## Prompt
Comb the records below for the string "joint" and copy each line where it turns up.

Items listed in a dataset
------

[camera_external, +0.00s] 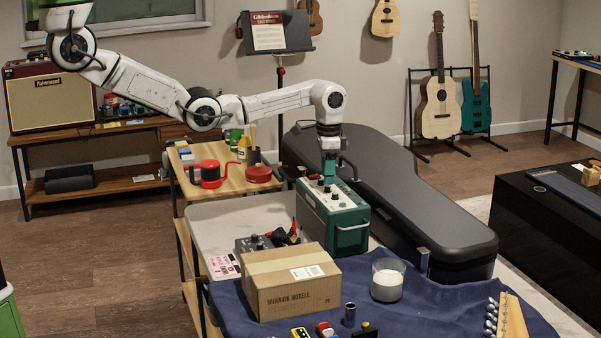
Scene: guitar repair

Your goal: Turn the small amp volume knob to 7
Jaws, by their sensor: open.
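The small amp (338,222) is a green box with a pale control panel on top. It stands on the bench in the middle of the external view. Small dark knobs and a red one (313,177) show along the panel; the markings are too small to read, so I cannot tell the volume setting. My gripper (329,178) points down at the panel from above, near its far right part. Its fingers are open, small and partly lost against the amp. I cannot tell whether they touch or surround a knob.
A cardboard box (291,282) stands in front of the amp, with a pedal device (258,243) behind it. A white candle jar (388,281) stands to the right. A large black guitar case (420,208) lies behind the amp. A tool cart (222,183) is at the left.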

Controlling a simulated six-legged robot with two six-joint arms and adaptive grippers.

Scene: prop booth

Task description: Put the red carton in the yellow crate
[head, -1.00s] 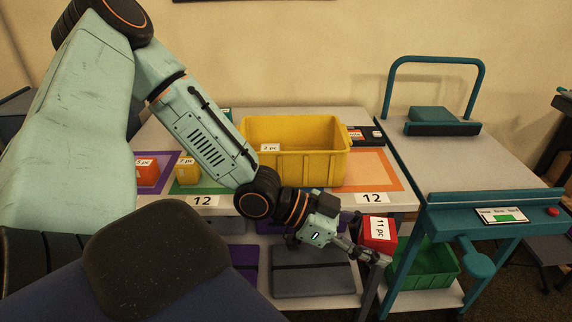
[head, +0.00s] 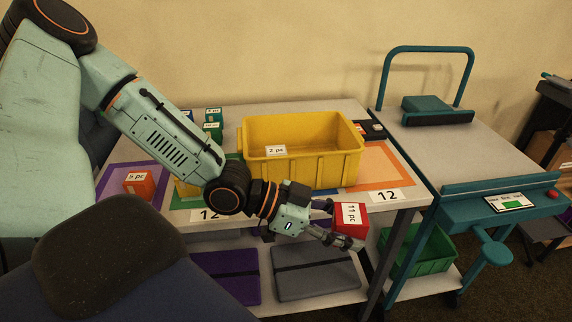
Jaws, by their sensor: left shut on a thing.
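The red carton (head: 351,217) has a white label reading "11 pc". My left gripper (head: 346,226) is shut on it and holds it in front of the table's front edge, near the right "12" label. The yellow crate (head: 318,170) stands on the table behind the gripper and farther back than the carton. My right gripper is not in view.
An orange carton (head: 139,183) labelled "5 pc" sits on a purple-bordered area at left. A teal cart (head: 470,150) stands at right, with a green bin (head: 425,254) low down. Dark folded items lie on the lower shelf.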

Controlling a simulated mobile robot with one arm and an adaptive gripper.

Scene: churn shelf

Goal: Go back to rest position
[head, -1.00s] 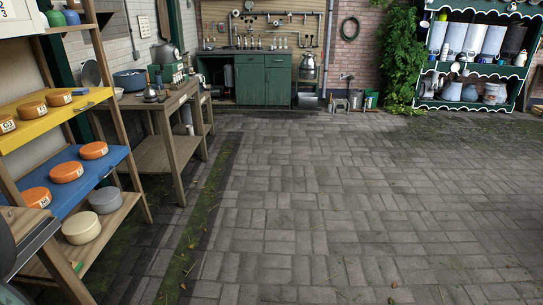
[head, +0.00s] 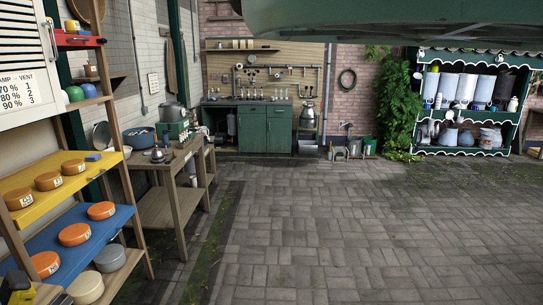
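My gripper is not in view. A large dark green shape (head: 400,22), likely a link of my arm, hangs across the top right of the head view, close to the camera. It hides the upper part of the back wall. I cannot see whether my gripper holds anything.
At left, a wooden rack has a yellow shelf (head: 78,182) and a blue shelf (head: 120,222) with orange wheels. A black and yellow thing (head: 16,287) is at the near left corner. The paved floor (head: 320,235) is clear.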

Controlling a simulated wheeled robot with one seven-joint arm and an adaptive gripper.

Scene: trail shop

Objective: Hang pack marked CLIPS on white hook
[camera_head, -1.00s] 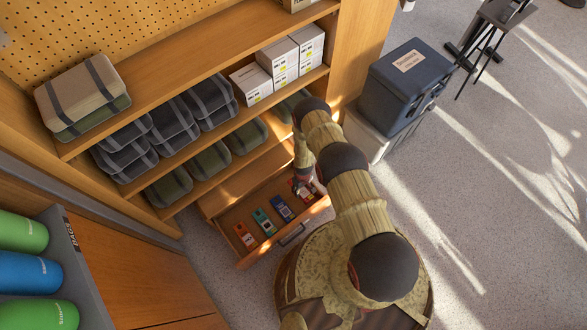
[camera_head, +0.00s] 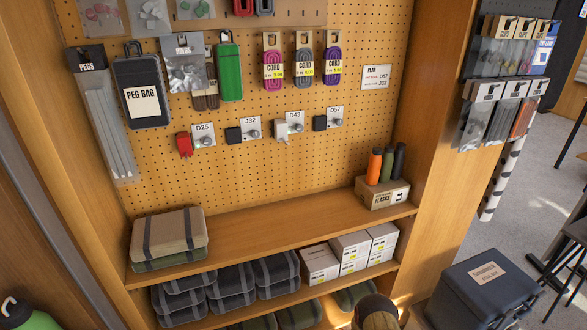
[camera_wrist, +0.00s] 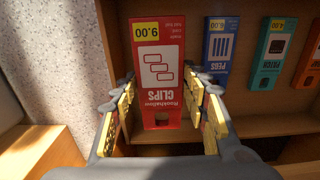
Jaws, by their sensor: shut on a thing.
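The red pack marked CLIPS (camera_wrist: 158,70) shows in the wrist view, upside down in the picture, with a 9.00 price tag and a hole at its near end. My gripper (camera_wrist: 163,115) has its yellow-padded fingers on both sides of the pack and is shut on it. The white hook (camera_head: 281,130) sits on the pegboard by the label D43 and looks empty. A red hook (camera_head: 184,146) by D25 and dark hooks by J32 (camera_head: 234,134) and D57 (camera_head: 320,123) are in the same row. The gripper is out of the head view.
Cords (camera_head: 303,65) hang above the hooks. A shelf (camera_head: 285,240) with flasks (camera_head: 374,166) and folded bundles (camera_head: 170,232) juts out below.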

------

## Solution for this exercise
Controlling a simulated six-legged robot with two six-joint arms and adaptive grippers.
Controlling a simulated wheeled robot with one seven-joint arm and an adaptive gripper.

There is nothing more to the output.